(first of all - apologies for the title but I couldn't come up with a better one)
Here is my problem - I have a table with 4 columns - entity::INT, entry::TEXT, state::INT and day::INT.
There could be anywhere from 50 to 1,000 entities. Each entity can have over 100 million entries. Each entry can have one or more states, which changes if the data stored in the entry has changed but only one state can be written for any particular day. The day starts at one and is incremented each day.
Example:
entity | entry  | state     | day
-------------------------------------
1      | ABC123 | 1         | 1
1      | ABC124 | 2         | 1
1      | ABC125 | 3         | 1
...
1      | ABC999 | 999       | 1
2      | BCD123 | 1000      | 1
...
1      | ABC123 | 1001      | 2
2      | BCD123 | 1002      | 3
The index is set to (entity, day, state).
What I want to achieve is to efficiently select the most current state of each entry on day N.
Currently, every week I write all the entries with their latest state to the table so to minimize the number of days that we need to scan, however, given the total number of entries (worst case scenario - 1,000 entities times 100,000,000 entries is a lot of rows to write each week) the table is slowly but surely bloats and everything becomes really slow.
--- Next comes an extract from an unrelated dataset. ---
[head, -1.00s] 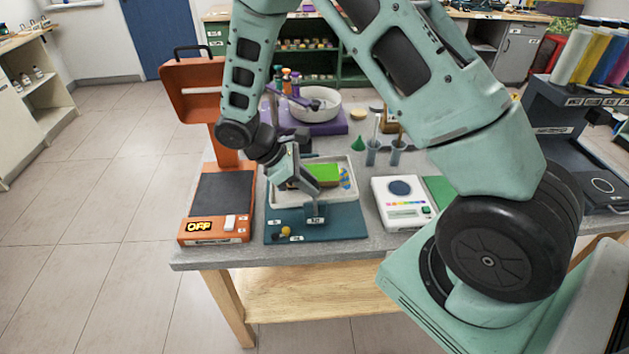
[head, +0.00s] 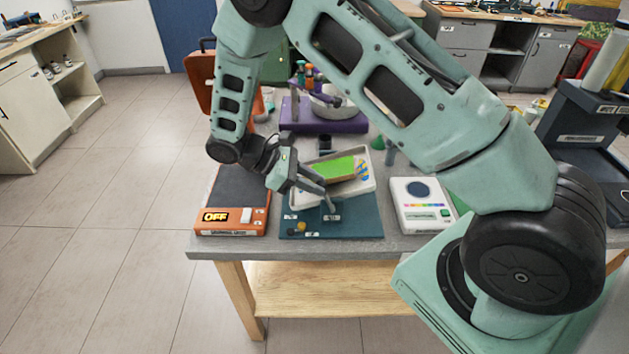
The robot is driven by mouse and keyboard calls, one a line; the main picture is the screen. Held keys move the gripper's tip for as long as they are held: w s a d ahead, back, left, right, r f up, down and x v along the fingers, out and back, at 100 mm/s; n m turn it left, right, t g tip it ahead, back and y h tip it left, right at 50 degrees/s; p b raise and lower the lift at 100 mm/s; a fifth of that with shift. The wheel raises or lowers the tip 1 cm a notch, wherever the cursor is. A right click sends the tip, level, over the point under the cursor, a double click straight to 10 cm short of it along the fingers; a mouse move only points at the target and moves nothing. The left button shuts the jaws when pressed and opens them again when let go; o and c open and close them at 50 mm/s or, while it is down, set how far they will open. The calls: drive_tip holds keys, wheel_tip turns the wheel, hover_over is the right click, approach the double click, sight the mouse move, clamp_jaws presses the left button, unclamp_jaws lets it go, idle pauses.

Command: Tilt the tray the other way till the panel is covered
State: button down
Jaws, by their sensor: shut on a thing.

I need to be able to stop writing this "full" version weekly and instead have a setup that will still be fast enough to achieve that. I considered to use DISTINCT ON with a different index set to (entity, entry, day DESC, state) so that I could:
SELECT DISTINCT ON (entity, entry) entry, state
FROM table
WHERE entity = <entity> AND day <= <day>
ORDER BY entity, entry, day DESC, state;
Would that be the most efficient way to do it or there are better ways? Or entry possibly having hundreds of millions of unique values makes it a poor choice for the second column in the index and the performance will eventually come to a halt?